The All-American League was launched in the spring of 1943. The moving force behind the AAGPBL, Philip K. Wrigley, originally hoped that a good women's league would attract many baseball fans who were lost to the big leagues during World War II. Even though the league succeeded, Wrigley's first love was his Chicago Cubs. After the 1944 season, with the war's end in sight, he sold his AAGPBL interests to Arthur Meyerhoff, his advertising chief.
The league, however, was based on the idea that mid-sized cities in the Midwest could sponsor professional teams with ballplayers who were good-looking "All-American" women who could play baseball like men. Since it was unusual for women to play a "man's game," it took talented, determined, courageous women to make the league succeed. But those were unusual times. World War II raged around the world, and the manpower available on America's home front was limited. Over 6 million women joined the nation's workforce, and more than 600 eventually played in the AAGPBL. The All-American idea worked.
Cub scout Jack Sheehan came to Cincinnati in early 1943, held tryouts, and signed several local girls, including Jochum, Dot Kamenshek, and Marion Wohlwender. The girls traveled by train to Chicago and tried out again, as was dramatized in the 1992 movie, A League of Their Own. If successful, they were sent to one of the original four 15-player teams. Besides South Bend, the league at first featured the Racine Belles, the Rockford Peaches, and the Kenosha Comets.
The All-American controlled all players, and the girls were allocated to different clubs with the aim of keeping the teams balanced. Jochum joined 14 other professional pioneers in South Bend for the inaugural season.
Programs for the 1943 All-American Girls Soft Ball League (the name changed to baseball in 1946) listed the Blue Sox players: right-handed pitchers Margaret Berger, Muriel Coben, Betty Jean McFadden, and lefty Doris Barr; catchers Mary "Bonnie" Baker and Lucella MacLean; infielders Johanna Hageman, Marge Stefani, "Dottie" Schroeder, Lois Florreich, and Mary Holda; outfielders Josephine D'Angelo, Ellen Tronnier, Geraldine Shafranis, and Jochum.
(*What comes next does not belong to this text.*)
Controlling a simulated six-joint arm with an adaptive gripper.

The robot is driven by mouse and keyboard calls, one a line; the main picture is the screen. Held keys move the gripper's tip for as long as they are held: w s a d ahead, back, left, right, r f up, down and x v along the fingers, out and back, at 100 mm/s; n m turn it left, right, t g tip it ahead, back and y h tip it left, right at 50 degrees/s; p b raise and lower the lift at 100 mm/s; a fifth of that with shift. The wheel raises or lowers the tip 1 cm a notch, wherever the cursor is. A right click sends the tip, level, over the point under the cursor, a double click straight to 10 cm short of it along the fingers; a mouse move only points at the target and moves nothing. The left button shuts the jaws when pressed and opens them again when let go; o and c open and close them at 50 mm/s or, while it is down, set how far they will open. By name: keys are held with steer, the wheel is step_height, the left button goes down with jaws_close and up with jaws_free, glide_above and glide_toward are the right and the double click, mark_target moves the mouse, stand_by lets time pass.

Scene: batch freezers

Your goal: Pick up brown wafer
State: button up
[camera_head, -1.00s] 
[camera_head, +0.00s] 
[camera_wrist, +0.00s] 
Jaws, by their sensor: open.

Bert Niehoff was named manager and Rose Virginia Way became coach-chaperon.
Betsy, the Blue Sox, and the league enjoyed a good first year, as America continued to fight World War II. Patriotism was on people's minds. Before AAGPBL games started, the girls would form a double line near home plate--in "V" for victory fashion--and join the fans in singing the national anthem. Programs, scorecards, and local merchants promoted war bonds. The admission price was less than $1 for adults, kids paid less, and servicemen on leave got in free.
The circuit divided the season into a first half and a second half in 1943 and 1944, with the first-half winner facing the second-half winner in playoffs. First-half winner Racine beat Kenosha for the 1943 title, while South Bend took second place in both halves of the season with records of 21-16 and 30-24.
Playing 101 games, Jochum led the league in at-bats with 439 and hits with 120. Averaging .273, she topped everyone in singles (100) and doubles (12). She also contributed 27 walks, 66 stolen bases, seven triples, one home run, and 35 RBI.
In 1944 Jochum led the now six-team All-American in hits with 128 and batting average with .296, while helping the Blue Sox challenge for the pennant. The second-half winner, Milwaukee's Chicks--an expansion club, along with the new Minneapolis Millerettes--beat Kenosha for the championship. South Bend was runner-up, posting records of 33-25 and 31-27.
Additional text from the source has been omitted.